**TASK REQUIREMENTS:**
Transcribe every line exactly. Leave the pictures behind.

**RAW DATA:**

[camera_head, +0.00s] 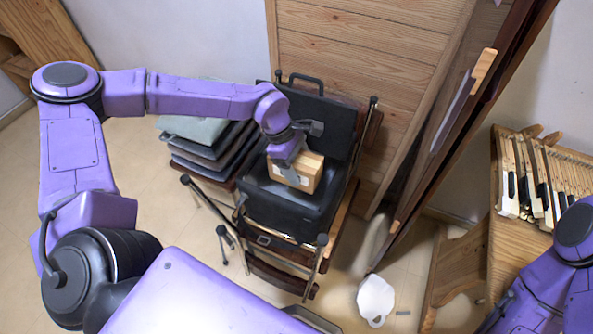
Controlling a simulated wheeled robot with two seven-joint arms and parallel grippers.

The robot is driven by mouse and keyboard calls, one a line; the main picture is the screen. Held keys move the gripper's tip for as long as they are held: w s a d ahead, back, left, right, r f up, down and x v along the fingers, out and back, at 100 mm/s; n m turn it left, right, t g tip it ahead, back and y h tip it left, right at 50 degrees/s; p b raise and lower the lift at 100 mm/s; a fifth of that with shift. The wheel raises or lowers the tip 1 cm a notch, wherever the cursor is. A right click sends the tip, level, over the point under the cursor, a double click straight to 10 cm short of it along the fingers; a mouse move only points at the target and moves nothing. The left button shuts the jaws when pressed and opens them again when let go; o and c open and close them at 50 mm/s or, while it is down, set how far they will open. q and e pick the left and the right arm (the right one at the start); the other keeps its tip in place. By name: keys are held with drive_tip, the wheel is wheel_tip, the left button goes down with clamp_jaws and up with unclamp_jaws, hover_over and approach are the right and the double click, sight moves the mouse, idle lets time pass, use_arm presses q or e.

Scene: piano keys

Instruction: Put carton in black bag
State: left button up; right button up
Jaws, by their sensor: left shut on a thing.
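The carton (306,172) is a small tan box with a pale label on its side. My left gripper (291,172) is shut on the carton, with a finger across its near side. The black bag (293,210) is an open black case standing on a chair in the middle of the view. Its lid (318,125) is raised at the back, with a handle on top. The carton is over the bag's opening; I cannot tell whether it touches the inside. My right arm shows at the lower right, but its gripper is out of view.
A stack of folded dark cloth-like items (205,150) lies left of the bag. A wooden panel (365,60) stands behind it. Piano keys (535,180) lie on a wooden bench at the right. A white object (375,298) lies on the floor.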

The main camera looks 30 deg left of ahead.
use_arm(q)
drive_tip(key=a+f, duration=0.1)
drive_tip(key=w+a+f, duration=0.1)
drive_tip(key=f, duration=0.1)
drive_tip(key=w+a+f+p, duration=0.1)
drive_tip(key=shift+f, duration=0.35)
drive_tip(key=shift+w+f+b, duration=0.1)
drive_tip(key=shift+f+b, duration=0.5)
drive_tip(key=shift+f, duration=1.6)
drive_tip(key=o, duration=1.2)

**RESPONSE FOR THIS EXERCISE:**
[camera_head, +0.00s] 
Controlling a simulated wheeled robot with two seven-joint arms and parallel grippers.

The robot is driven by mouse and keyboard calls, one a line; the main picture is the screen. Held keys move the gripper's tip for as long as they are held: w s a d ahead, back, left, right, r f up, down and x v along the fingers, out and back, at 100 mm/s; n m turn it left, right, t g tip it ahead, back and y h tip it left, right at 50 degrees/s; p b raise and lower the lift at 100 mm/s; a fifth of that with shift. The wheel raises or lowers the tip 1 cm a notch, wherever the cursor is. A right click sends the tip, level, over the point under the cursor, a double click straight to 10 cm short of it along the fingers; a mouse move only points at the target and moves nothing. The left button shuts the jaws when pressed and opens them again when let go; o and c open and close them at 50 mm/s or, while it is down, set how far they will open. q and e pick the left and the right arm (the right one at the start); the other keeps its tip in place. By name: keys are held with drive_tip, the wheel is wheel_tip, the left button goes down with clamp_jaws and up with unclamp_jaws, hover_over and approach are the right and the double click, sight moves the mouse, idle lets time pass, use_arm presses q or e.

Scene: piano keys

Instruction: Put carton in black bag
State: left button up; right button up
Jaws, by their sensor: left shut on a thing.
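The carton (306,172) is a small tan box with a pale label on its side. My left gripper (291,172) is shut on the carton, with a finger across its near side. The black bag (293,210) is an open black case standing on a chair in the middle of the view. Its lid (318,125) is raised at the back, with a handle on top. The carton is over the bag's opening; I cannot tell whether it touches the inside. My right arm shows at the lower right, but its gripper is out of view.
A stack of folded dark cloth-like items (205,150) lies left of the bag. A wooden panel (365,60) stands behind it. Piano keys (535,180) lie on a wooden bench at the right. A white object (375,298) lies on the floor.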

The main camera looks 30 deg left of ahead.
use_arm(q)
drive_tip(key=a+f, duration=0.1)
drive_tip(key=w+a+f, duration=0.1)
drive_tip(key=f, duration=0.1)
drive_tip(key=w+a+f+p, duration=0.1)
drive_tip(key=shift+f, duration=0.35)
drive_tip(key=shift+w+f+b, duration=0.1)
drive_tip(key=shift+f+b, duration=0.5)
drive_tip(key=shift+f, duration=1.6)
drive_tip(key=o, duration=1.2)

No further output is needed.